**WHAT THE TASK REQUIRES:** Please copy the lines below exactly, from the first one through the line showing "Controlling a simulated".

#####

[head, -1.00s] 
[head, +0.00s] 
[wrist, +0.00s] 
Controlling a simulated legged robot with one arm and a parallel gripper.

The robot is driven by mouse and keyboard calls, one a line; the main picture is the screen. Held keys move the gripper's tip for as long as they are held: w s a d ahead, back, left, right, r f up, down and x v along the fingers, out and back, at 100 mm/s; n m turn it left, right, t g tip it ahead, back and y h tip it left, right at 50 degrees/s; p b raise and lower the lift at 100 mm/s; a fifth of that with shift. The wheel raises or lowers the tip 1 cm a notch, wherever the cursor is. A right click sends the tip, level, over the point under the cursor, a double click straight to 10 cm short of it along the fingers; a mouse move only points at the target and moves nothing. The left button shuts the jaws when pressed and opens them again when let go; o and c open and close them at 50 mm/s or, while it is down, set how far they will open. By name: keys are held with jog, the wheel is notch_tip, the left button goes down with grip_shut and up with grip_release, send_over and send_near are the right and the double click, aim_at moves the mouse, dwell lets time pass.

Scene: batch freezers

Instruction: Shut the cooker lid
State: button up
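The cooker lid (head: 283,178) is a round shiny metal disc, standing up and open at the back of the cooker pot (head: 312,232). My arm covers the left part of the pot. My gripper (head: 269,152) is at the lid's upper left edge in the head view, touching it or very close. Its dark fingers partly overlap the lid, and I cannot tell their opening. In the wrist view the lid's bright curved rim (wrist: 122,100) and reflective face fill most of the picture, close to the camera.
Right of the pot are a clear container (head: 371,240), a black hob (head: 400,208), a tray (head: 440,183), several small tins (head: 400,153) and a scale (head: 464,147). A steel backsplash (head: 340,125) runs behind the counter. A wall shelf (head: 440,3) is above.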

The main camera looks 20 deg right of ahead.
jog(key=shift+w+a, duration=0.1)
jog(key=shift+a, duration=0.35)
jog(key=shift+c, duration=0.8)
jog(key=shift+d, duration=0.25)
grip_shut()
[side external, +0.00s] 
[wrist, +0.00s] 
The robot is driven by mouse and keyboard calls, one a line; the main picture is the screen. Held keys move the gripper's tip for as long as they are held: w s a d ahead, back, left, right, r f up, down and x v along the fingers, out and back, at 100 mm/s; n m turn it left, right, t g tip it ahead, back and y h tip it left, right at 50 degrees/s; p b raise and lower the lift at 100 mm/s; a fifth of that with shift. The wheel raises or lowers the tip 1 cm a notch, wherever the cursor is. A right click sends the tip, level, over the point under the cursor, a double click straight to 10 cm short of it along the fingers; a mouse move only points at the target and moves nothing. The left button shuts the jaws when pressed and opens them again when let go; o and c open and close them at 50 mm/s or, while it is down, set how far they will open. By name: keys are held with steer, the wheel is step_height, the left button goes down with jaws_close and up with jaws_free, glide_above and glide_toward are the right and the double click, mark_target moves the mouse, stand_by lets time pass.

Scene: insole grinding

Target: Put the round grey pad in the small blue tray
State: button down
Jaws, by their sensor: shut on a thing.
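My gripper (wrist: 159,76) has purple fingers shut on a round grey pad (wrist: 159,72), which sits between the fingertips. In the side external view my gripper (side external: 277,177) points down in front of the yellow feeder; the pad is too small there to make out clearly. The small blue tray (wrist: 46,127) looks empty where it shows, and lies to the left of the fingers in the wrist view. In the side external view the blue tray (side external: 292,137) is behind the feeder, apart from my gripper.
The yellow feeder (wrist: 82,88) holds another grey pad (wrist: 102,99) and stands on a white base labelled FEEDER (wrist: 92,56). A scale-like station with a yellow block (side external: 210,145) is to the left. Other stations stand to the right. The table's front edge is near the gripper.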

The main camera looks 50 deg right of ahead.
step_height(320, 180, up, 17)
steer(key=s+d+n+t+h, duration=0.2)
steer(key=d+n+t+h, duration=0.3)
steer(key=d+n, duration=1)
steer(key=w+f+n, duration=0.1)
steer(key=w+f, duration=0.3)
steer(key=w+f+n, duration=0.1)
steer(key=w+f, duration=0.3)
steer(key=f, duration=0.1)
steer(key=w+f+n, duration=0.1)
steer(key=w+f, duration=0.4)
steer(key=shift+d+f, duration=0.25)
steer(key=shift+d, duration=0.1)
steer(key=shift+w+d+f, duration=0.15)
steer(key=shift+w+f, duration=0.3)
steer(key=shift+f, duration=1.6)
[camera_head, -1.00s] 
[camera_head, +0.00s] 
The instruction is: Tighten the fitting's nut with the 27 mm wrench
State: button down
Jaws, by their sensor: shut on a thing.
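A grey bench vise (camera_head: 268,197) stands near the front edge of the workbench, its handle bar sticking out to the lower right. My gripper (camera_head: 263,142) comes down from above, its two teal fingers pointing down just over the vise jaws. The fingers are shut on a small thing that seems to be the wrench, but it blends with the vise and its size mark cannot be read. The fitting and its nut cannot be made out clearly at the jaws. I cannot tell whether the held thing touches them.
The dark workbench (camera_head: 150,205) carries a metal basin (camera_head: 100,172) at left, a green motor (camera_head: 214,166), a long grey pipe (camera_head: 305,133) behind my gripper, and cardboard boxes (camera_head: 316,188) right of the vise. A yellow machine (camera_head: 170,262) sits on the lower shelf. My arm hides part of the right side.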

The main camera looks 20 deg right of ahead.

#####

**OUTPUT OF THE TASK:**
[head, -1.00s] 
[head, +0.00s] 
[wrist, +0.00s] 
Controlling a simulated legged robot with one arm and a parallel gripper.

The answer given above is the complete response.